GIVEN REQUEST
From the listing that follows, extract every line and set it down unaltered.

STORED DATA
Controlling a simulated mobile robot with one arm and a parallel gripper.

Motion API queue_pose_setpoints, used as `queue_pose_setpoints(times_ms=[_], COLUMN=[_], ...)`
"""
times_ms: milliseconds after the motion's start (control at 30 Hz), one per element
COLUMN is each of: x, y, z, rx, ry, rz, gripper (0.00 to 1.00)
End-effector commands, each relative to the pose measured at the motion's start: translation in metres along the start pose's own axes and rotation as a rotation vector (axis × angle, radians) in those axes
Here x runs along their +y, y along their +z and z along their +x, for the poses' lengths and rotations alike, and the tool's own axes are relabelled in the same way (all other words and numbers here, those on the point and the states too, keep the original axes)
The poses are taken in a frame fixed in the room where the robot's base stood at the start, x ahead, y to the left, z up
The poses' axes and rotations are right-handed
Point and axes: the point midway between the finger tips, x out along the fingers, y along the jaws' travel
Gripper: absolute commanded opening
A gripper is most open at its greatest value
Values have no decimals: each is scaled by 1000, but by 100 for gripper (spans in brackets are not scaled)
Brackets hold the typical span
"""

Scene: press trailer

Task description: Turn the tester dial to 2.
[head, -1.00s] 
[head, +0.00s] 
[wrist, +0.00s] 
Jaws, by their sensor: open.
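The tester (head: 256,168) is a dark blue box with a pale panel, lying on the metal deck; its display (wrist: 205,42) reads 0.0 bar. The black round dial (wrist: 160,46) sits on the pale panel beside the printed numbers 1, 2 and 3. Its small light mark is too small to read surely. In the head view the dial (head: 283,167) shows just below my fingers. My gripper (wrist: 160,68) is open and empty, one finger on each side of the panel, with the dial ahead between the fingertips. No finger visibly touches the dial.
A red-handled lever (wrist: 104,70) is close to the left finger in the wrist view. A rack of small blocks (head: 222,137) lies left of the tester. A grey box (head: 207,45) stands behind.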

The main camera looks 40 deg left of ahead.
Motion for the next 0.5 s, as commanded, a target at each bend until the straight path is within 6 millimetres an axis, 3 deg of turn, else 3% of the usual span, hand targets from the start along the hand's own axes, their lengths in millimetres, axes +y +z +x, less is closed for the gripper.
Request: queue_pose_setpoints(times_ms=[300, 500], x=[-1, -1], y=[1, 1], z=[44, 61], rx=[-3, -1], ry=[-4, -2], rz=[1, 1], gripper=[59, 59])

THE OUTPUT
Controlling a simulated mobile robot with one arm and a parallel gripper.

Motion API queue_pose_setpoints, used as `queue_pose_setpoints(times_ms=[_], COLUMN=[_], ...)`
"""
times_ms: milliseconds after the motion's start (control at 30 Hz), one per element
COLUMN is each of: x, y, z, rx, ry, rz, gripper (0.00 to 1.00)
End-effector commands, each relative to the pose measured at the motion's start: translation in metres along the start pose's own axes and rotation as a rotation vector (axis × angle, radians) in those axes
Here x runs along their +y, y along their +z and z along their +x, for the poses' lengths and rotations alike, and the tool's own axes are relabelled in the same way (all other words and numbers here, those on the point and the states too, keep the original axes)
The poses are taken in a frame fixed in the room where the robot's base stood at the start, x ahead, y to the left, z up
The poses' axes and rotations are right-handed
Point and axes: the point midway between the finger tips, x out along the fingers, y along the jaws' travel
Gripper: absolute commanded opening
A gripper is most open at its greatest value
Values have no decimals: each is scaled by 1000, but by 100 for gripper (spans in brackets are not scaled)
Brackets hold the typical span
"""

Scene: press trailer

Task description: Turn the tester dial to 2.
[head, -1.00s] 
[head, +0.00s] 
[wrist, +0.00s] 
Jaws, by their sensor: open.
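The tester (head: 256,168) is a dark blue box with a pale panel, lying on the metal deck; its display (wrist: 205,42) reads 0.0 bar. The black round dial (wrist: 160,46) sits on the pale panel beside the printed numbers 1, 2 and 3. Its small light mark is too small to read surely. In the head view the dial (head: 283,167) shows just below my fingers. My gripper (wrist: 160,68) is open and empty, one finger on each side of the panel, with the dial ahead between the fingertips. No finger visibly touches the dial.
A red-handled lever (wrist: 104,70) is close to the left finger in the wrist view. A rack of small blocks (head: 222,137) lies left of the tester. A grey box (head: 207,45) stands behind.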

The main camera looks 40 deg left of ahead.
Motion for the next 0.5 s, as commanded, a target at each bend until the straight path is within 6 millimetres an axis, 3 deg of turn, else 3% of the usual span, hand targets from the start along the hand's own axes, their lengths in millimetres, axes +y +z +x, less is closed for the gripper.
Request: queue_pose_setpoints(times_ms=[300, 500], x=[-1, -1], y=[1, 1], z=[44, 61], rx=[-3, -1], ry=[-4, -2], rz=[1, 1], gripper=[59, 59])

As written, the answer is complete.